* _WHAT IS ASKED_:
Repeat the data below exactly, dropping any pictures it holds.

[begin SUPPLIED INFORMATION]

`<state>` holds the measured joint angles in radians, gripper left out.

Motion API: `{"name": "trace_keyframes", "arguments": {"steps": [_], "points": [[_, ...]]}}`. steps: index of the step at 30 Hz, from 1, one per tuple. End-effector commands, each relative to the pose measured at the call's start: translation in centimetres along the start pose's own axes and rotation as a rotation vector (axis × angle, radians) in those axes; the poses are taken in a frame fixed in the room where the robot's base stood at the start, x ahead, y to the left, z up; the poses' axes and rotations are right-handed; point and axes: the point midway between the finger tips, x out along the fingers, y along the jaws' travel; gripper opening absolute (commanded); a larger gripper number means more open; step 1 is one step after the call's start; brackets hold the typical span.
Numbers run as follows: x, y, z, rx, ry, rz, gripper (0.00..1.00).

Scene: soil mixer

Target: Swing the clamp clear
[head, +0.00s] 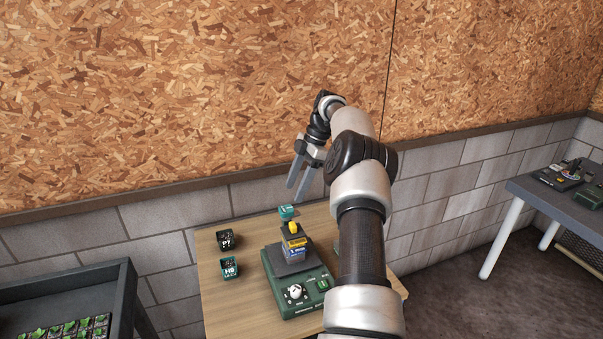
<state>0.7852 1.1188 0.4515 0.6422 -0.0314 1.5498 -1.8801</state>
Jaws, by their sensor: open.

[end SUPPLIED INFORMATION]

* _TASK ANSWER_:
`<state>` holds the measured joint angles in radians, gripper left out.

Motion API: `{"name": "trace_keyframes", "arguments": {"steps": [_], "points": [[_, ...]]}}`. steps: index of the step at 30 Hz, from 1, one per tuple. End-effector commands, each relative to the pose measured at the call's start: translation in centimetres along the start pose's own axes and rotation as a rotation vector (axis × angle, radians) in those axes; the poses are taken in a frame fixed in the room where the robot's base stood at the start, x ahead, y to the left, z up; the poses' axes and rotations are right-handed; point and axes: the point midway between the finger tips, x out along the fingers, y along the jaws' travel; gripper opening absolute (commanded); a larger gripper number means more open; step 1 is one step after the call's start; brackets hold the typical span.
Numbers run as follows: x, y, z, rx, ry, rz, gripper (0.00..1.00).

Scene: soil mixer

Target: Swing the clamp clear
[head, +0.00s] 
<state>0.7852 1.1188 0.4515 0.6422 -0.0314 1.5498 -1.8801</state>
Jaws, by their sensor: open.

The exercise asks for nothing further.